>> START DATA TO USE

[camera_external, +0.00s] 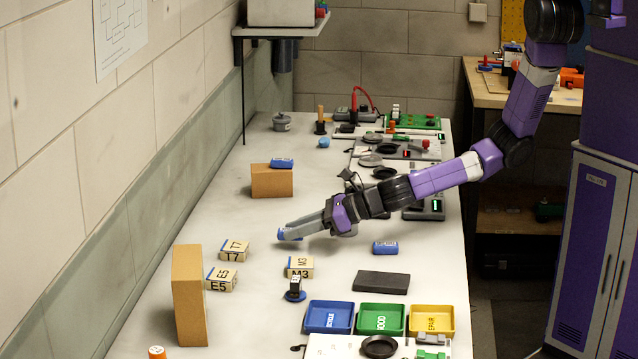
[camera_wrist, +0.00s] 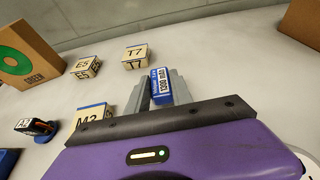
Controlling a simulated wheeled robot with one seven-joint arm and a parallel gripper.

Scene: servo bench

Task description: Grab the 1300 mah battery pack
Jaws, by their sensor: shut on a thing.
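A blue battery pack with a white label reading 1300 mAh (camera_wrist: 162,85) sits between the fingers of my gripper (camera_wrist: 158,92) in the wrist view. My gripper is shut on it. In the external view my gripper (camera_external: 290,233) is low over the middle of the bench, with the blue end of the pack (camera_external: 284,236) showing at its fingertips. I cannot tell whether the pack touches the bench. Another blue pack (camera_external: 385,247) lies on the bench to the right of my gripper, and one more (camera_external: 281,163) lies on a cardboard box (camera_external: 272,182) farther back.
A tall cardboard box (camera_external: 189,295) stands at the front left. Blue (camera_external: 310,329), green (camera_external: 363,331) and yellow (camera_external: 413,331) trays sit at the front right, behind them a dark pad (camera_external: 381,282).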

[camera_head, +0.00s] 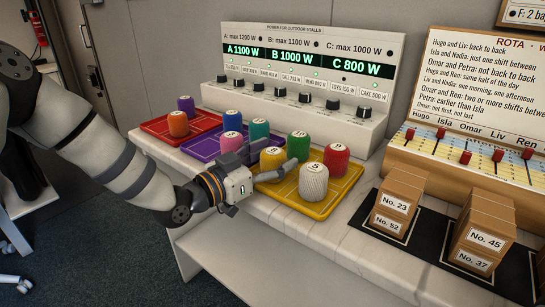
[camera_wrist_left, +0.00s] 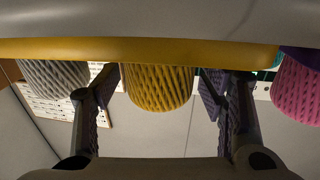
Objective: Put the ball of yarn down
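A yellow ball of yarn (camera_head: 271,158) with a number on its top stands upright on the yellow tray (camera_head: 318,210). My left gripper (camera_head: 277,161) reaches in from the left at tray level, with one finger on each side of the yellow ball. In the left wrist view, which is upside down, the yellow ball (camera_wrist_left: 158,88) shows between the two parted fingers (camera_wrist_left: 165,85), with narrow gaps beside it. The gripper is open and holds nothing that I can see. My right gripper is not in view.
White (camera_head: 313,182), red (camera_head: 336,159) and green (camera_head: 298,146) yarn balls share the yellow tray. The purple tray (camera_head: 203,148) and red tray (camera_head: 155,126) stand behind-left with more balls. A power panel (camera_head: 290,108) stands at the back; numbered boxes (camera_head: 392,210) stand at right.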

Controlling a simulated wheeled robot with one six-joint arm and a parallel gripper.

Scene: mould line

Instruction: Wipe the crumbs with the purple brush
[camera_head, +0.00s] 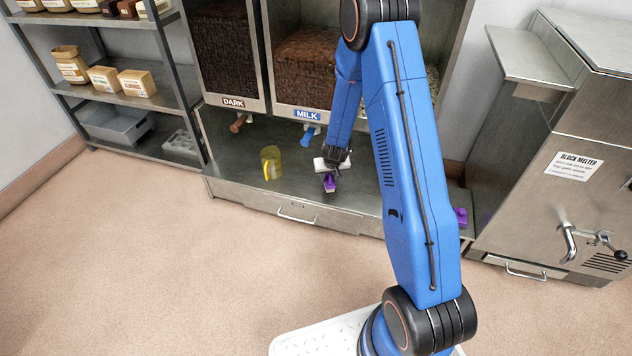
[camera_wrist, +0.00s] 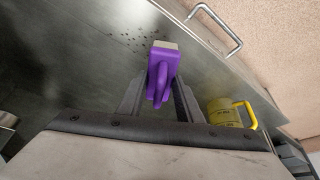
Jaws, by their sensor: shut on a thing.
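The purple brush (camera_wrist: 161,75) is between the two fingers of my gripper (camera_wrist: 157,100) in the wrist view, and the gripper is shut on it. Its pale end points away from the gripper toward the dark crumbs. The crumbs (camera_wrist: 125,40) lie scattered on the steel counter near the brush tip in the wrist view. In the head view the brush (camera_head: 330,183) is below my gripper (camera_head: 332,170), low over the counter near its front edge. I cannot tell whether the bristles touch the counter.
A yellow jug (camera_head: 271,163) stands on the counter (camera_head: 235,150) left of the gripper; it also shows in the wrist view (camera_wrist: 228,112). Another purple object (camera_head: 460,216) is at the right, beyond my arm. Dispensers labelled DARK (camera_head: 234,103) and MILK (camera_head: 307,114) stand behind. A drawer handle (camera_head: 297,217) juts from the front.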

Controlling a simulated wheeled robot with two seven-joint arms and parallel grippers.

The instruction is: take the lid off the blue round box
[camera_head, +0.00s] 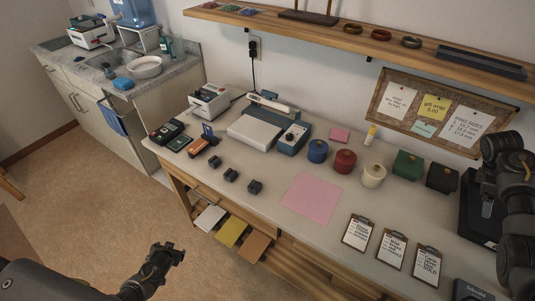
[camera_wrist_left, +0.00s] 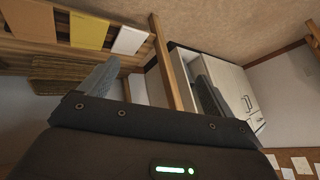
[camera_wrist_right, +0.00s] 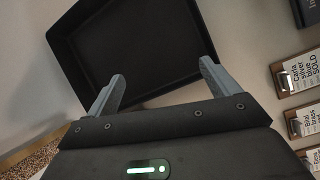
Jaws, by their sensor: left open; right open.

>> END DATA TO USE

▶ _GIVEN TASK_: Every line above should be returned exactly; the pictures stay out.

▶ _RESULT OF THE EXERCISE_:
[camera_external, +0.00s] 
[camera_wrist, +0.00s] 
Controlling a simulated wheeled robot with one seven-joint arm and a parallel gripper.

Scene: servo bench

Task description: Grab the 1300 mah battery pack
Jaws, by their sensor: shut on a thing.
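A blue battery pack with a white label reading 1300 mAh (camera_wrist: 162,85) sits between the fingers of my gripper (camera_wrist: 158,92) in the wrist view. My gripper is shut on it. In the external view my gripper (camera_external: 290,233) is low over the middle of the bench, with the blue end of the pack (camera_external: 284,236) showing at its fingertips. I cannot tell whether the pack touches the bench. Another blue pack (camera_external: 385,247) lies on the bench to the right of my gripper, and one more (camera_external: 281,163) lies on a cardboard box (camera_external: 272,182) farther back.
A tall cardboard box (camera_external: 189,295) stands at the front left. Blue (camera_external: 310,329), green (camera_external: 363,331) and yellow (camera_external: 413,331) trays sit at the front right, behind them a dark pad (camera_external: 381,282).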

[camera_head, +0.00s] 
[camera_wrist_left, +0.00s] 
Objective: Put the ball of yarn down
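A yellow ball of yarn (camera_head: 271,158) with a number on its top stands upright on the yellow tray (camera_head: 318,210). My left gripper (camera_head: 277,161) reaches in from the left at tray level, with one finger on each side of the yellow ball. In the left wrist view, which is upside down, the yellow ball (camera_wrist_left: 158,88) shows between the two parted fingers (camera_wrist_left: 165,85), with narrow gaps beside it. The gripper is open and holds nothing that I can see. My right gripper is not in view.
White (camera_head: 313,182), red (camera_head: 336,159) and green (camera_head: 298,146) yarn balls share the yellow tray. The purple tray (camera_head: 203,148) and red tray (camera_head: 155,126) stand behind-left with more balls. A power panel (camera_head: 290,108) stands at the back; numbered boxes (camera_head: 392,210) stand at right.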

Controlling a simulated wheeled robot with one six-joint arm and a parallel gripper.

Scene: mould line

Instruction: Wipe the crumbs with the purple brush
[camera_head, +0.00s] 
[camera_wrist, +0.00s] 
Jaws, by their sensor: shut on a thing.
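The purple brush (camera_wrist: 161,75) is between the two fingers of my gripper (camera_wrist: 157,100) in the wrist view, and the gripper is shut on it. Its pale end points away from the gripper toward the dark crumbs. The crumbs (camera_wrist: 125,40) lie scattered on the steel counter near the brush tip in the wrist view. In the head view the brush (camera_head: 330,183) is below my gripper (camera_head: 332,170), low over the counter near its front edge. I cannot tell whether the bristles touch the counter.
A yellow jug (camera_head: 271,163) stands on the counter (camera_head: 235,150) left of the gripper; it also shows in the wrist view (camera_wrist: 228,112). Another purple object (camera_head: 460,216) is at the right, beyond my arm. Dispensers labelled DARK (camera_head: 234,103) and MILK (camera_head: 307,114) stand behind. A drawer handle (camera_head: 297,217) juts from the front.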

Controlling a simulated wheeled robot with two seven-joint arms and parallel grippers.

The instruction is: take the lid off the blue round box
[camera_head, +0.00s] 
[camera_wrist_left, +0.00s] 
[camera_wrist_right, +0.00s] 
Jaws, by their sensor: left open; right open.

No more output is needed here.